THE REQUEST:
Exactly the lines from the one with "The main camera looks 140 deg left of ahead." to the one with "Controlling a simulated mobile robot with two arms", both included, are to be printed again; leave out the rest.

[Rows about robot tasks]
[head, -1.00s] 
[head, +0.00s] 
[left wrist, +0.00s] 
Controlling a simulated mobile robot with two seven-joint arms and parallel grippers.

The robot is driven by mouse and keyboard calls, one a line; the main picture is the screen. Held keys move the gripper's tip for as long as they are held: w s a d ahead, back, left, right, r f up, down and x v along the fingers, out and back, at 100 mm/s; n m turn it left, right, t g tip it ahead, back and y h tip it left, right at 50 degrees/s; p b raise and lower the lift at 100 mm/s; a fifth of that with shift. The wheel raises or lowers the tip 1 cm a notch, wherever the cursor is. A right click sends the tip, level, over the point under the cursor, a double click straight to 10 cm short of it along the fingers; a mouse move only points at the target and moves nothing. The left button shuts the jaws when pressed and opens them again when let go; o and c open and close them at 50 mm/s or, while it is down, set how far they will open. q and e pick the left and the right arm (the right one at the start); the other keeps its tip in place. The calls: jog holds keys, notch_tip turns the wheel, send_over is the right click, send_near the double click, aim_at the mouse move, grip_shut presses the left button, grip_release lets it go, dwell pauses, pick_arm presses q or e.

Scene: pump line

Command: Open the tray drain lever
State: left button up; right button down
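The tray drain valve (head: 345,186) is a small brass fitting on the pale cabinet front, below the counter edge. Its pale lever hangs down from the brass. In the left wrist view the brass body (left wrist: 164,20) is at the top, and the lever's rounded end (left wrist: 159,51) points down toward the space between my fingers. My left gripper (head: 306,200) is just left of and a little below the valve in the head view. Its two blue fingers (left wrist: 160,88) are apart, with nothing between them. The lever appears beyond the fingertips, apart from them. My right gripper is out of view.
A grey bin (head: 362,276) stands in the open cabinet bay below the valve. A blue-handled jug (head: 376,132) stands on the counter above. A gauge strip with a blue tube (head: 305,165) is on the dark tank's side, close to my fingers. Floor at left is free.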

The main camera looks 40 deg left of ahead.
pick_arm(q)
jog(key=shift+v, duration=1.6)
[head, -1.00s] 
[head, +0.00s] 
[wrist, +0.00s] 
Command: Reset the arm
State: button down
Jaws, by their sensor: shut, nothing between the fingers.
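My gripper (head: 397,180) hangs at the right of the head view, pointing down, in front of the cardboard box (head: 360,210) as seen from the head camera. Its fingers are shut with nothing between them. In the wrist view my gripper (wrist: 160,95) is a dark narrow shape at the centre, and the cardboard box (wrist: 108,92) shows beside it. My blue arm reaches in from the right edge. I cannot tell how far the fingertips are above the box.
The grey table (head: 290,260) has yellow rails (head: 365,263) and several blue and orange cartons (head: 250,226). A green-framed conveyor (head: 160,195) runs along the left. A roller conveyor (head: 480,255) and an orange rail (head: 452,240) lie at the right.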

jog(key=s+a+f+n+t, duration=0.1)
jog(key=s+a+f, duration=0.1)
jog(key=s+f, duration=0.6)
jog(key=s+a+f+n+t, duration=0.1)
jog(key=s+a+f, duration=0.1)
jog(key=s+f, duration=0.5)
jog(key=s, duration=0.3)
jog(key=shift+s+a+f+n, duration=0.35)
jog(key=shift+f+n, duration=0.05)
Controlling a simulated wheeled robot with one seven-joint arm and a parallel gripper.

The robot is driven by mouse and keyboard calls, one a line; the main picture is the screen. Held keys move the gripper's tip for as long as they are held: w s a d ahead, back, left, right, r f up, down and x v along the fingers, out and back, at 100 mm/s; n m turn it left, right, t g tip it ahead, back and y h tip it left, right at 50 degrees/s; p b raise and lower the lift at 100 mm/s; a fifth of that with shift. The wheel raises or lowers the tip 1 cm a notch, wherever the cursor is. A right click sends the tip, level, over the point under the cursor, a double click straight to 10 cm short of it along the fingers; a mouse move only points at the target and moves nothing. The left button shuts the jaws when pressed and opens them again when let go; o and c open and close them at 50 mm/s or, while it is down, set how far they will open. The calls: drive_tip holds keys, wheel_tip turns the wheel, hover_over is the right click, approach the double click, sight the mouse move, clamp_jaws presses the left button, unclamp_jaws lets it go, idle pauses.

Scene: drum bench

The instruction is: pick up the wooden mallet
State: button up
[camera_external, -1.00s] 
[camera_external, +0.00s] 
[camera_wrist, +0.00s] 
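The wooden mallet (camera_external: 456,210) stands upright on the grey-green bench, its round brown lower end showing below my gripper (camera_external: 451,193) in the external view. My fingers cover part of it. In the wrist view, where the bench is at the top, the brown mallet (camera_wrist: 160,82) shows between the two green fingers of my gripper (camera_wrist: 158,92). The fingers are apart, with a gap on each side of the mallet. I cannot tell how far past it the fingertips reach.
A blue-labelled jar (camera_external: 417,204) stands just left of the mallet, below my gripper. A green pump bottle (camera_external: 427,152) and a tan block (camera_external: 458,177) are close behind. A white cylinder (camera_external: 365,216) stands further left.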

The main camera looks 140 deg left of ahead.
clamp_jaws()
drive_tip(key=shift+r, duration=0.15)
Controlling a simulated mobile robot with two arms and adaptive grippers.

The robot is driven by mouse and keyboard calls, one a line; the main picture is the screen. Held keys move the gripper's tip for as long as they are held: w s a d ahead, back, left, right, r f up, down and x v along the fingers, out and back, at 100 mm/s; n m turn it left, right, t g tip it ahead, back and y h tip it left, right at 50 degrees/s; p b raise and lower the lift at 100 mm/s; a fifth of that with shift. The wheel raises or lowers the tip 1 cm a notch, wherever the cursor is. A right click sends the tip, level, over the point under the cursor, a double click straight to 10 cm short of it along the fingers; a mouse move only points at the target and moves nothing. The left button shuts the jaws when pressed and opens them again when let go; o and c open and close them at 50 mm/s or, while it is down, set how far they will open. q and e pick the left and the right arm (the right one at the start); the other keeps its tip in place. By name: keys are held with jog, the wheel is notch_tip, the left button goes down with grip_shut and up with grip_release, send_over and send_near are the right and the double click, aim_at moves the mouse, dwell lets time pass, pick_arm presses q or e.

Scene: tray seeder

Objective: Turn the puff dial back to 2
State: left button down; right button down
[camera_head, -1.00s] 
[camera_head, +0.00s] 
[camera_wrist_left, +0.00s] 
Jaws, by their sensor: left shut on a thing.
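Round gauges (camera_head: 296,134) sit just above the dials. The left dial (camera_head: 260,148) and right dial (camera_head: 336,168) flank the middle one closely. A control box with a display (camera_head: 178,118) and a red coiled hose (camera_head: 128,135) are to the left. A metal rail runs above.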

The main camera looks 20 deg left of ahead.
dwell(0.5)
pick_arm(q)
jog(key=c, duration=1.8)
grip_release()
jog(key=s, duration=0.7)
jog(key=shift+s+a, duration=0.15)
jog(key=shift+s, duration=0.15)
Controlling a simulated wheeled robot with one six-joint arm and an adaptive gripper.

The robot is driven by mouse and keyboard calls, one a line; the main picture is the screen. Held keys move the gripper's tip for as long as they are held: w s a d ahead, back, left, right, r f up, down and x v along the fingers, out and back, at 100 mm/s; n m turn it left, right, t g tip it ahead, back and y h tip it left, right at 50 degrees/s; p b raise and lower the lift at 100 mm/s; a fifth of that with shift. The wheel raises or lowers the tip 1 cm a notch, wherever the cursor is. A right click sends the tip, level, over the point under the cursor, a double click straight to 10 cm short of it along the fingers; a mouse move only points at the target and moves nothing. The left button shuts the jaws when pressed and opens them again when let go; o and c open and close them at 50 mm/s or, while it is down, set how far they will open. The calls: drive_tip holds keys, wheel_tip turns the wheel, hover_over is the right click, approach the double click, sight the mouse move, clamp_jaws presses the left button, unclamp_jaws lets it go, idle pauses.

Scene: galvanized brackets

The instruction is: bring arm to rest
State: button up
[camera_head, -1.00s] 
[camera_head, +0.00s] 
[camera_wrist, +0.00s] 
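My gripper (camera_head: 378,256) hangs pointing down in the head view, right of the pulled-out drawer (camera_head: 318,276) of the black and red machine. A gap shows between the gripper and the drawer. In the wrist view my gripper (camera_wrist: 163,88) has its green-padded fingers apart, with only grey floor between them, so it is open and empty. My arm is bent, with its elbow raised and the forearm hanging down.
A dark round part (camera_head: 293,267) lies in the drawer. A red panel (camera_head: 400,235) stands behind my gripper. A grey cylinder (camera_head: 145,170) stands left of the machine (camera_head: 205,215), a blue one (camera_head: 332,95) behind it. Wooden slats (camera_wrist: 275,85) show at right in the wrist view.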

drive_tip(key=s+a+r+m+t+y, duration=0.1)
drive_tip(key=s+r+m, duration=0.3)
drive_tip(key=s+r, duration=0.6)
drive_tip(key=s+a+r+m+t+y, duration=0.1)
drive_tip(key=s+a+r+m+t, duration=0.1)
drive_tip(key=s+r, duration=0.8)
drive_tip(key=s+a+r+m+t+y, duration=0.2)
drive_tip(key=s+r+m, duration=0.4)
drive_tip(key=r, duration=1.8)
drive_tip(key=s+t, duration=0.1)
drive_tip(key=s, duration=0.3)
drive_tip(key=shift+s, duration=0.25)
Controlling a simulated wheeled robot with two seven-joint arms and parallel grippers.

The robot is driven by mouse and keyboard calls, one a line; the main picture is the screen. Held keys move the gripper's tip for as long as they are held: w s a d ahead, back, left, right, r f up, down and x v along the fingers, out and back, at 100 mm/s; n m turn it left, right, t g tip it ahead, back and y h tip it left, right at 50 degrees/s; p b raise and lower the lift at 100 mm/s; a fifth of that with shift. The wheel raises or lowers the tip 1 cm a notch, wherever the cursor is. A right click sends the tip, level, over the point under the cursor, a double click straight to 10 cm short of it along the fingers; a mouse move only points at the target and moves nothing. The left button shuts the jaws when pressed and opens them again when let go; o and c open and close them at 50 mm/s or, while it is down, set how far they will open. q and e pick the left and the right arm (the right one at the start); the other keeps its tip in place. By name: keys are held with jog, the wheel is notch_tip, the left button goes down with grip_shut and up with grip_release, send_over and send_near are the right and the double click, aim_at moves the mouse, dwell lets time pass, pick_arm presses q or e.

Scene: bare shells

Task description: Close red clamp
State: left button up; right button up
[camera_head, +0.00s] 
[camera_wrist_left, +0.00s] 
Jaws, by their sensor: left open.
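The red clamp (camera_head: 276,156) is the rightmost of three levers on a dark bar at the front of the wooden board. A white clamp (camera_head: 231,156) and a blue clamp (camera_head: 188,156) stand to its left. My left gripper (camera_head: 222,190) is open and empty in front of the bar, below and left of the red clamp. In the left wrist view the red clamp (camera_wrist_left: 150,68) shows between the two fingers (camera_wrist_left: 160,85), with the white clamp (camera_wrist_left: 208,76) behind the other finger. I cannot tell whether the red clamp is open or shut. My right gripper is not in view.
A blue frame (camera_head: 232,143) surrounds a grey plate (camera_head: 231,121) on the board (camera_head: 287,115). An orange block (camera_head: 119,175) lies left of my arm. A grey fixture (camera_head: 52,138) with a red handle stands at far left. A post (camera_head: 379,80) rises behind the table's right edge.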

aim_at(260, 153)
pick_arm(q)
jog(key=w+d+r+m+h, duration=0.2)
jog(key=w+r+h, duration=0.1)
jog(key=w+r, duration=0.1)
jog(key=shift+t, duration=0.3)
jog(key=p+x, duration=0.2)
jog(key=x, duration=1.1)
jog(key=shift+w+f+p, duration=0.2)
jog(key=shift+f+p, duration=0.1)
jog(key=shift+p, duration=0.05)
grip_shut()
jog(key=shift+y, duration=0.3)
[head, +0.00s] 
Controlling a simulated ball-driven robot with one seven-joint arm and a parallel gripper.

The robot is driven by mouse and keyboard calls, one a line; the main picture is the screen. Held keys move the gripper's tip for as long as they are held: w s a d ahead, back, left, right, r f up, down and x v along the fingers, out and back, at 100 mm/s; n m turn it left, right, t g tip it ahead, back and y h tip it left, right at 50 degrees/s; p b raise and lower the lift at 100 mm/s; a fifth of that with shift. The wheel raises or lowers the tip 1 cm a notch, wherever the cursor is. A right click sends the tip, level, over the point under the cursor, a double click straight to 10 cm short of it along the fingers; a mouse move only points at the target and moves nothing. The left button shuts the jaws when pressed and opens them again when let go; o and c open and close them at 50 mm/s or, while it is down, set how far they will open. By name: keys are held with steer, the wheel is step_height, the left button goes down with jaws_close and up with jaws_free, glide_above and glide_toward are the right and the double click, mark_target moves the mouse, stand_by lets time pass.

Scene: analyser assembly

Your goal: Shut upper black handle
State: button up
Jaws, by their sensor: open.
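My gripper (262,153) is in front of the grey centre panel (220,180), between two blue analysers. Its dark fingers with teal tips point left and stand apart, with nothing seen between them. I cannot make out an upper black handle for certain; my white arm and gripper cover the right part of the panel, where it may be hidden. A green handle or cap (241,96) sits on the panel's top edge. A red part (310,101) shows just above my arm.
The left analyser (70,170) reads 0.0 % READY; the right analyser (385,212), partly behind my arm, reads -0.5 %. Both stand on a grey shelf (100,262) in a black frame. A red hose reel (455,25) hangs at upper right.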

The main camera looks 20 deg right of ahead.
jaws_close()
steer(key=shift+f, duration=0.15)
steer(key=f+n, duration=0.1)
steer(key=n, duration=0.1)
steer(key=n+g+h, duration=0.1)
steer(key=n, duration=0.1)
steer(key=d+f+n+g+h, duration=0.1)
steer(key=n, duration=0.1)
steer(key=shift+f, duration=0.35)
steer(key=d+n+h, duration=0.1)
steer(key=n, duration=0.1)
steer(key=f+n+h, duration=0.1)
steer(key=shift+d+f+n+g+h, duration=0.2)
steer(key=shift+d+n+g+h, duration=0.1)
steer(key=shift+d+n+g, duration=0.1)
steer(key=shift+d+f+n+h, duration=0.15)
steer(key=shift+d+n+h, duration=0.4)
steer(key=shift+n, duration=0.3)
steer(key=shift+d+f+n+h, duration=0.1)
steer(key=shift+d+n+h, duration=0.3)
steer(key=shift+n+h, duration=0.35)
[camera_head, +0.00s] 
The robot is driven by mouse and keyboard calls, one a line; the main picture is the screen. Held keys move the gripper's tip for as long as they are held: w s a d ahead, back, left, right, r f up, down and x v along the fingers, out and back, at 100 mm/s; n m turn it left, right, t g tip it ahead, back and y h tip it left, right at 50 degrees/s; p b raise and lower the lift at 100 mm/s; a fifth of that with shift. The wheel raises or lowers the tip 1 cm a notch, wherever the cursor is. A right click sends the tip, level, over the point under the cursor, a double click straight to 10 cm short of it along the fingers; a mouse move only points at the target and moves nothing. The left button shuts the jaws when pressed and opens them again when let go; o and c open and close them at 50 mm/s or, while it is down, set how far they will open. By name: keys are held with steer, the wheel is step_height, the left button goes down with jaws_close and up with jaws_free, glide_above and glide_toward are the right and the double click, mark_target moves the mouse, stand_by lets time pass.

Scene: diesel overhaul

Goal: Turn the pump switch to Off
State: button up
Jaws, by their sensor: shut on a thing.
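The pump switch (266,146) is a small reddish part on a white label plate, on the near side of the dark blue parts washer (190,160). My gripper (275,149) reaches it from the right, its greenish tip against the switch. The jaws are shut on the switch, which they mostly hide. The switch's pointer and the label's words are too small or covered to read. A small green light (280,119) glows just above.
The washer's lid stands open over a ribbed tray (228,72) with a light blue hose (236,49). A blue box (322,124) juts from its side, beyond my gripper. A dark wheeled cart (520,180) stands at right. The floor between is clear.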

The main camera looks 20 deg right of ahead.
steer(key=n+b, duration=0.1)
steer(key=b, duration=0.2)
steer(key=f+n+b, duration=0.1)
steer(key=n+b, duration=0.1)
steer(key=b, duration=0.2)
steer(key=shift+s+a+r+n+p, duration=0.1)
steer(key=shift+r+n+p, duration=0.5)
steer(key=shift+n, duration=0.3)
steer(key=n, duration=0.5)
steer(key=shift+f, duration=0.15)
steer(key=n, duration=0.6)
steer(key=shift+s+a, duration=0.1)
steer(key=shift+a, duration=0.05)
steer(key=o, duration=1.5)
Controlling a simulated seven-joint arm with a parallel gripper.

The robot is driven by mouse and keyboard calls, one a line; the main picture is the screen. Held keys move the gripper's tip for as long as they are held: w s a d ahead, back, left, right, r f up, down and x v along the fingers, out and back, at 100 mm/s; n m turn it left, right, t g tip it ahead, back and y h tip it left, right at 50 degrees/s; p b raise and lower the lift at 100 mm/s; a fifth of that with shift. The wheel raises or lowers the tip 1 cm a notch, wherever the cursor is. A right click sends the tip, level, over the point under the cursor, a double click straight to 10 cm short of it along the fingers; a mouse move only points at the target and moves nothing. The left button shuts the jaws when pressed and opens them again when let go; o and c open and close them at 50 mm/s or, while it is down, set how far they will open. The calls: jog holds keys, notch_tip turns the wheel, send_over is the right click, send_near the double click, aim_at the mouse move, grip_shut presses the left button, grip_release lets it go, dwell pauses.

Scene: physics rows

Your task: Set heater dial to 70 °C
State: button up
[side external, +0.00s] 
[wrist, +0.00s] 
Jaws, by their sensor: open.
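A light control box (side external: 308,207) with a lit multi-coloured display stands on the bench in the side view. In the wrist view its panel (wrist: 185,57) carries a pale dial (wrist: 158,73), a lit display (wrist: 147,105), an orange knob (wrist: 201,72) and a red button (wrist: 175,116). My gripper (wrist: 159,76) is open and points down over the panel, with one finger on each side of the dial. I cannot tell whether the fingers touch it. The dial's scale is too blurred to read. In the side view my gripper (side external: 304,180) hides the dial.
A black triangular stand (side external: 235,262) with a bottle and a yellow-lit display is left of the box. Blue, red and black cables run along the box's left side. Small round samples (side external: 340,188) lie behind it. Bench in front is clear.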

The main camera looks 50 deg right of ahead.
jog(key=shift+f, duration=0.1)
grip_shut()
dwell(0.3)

OUTPUT OF THE TASK:
The main camera looks 140 deg left of ahead.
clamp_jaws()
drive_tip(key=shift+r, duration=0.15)
Controlling a simulated mobile robot with two arms and adaptive grippers.

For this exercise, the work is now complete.